[DATA SEGMENT]:
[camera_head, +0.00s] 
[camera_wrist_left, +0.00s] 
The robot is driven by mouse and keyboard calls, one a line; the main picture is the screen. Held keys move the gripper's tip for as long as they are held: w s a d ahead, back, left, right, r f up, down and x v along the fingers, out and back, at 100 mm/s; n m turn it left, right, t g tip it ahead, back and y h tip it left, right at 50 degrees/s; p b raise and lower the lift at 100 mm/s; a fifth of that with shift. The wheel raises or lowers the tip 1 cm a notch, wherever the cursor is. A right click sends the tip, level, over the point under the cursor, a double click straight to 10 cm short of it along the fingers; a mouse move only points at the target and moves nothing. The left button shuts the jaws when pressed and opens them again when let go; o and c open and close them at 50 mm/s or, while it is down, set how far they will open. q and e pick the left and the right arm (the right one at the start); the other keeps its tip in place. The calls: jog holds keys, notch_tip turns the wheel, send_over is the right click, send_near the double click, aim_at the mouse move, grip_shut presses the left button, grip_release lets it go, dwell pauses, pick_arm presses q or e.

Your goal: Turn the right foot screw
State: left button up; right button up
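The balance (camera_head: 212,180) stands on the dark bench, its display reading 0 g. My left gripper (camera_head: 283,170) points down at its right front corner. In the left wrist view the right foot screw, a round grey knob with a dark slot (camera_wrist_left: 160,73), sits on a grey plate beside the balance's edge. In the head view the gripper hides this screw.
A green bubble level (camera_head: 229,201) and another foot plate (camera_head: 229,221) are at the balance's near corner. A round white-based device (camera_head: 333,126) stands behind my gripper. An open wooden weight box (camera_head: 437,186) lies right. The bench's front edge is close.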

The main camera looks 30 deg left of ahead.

[AIM OF THE TASK]:
Repeat the material above in full, keeping every word.

[EXERCISE ANSWER]:
[camera_head, +0.00s] 
[camera_wrist_left, +0.00s] 
The robot is driven by mouse and keyboard calls, one a line; the main picture is the screen. Held keys move the gripper's tip for as long as they are held: w s a d ahead, back, left, right, r f up, down and x v along the fingers, out and back, at 100 mm/s; n m turn it left, right, t g tip it ahead, back and y h tip it left, right at 50 degrees/s; p b raise and lower the lift at 100 mm/s; a fifth of that with shift. The wheel raises or lowers the tip 1 cm a notch, wherever the cursor is. A right click sends the tip, level, over the point under the cursor, a double click straight to 10 cm short of it along the fingers; a mouse move only points at the target and moves nothing. The left button shuts the jaws when pressed and opens them again when let go; o and c open and close them at 50 mm/s or, while it is down, set how far they will open. q and e pick the left and the right arm (the right one at the start); the other keeps its tip in place. The calls: jog holds keys, notch_tip turns the wheel, send_over is the right click, send_near the double click, aim_at the mouse move, grip_shut presses the left button, grip_release lets it go, dwell pauses, pick_arm presses q or e.

Your goal: Turn the right foot screw
State: left button up; right button up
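The balance (camera_head: 212,180) stands on the dark bench, its display reading 0 g. My left gripper (camera_head: 283,170) points down at its right front corner. In the left wrist view the right foot screw, a round grey knob with a dark slot (camera_wrist_left: 160,73), sits on a grey plate beside the balance's edge. In the head view the gripper hides this screw.
A green bubble level (camera_head: 229,201) and another foot plate (camera_head: 229,221) are at the balance's near corner. A round white-based device (camera_head: 333,126) stands behind my gripper. An open wooden weight box (camera_head: 437,186) lies right. The bench's front edge is close.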

The main camera looks 30 deg left of ahead.

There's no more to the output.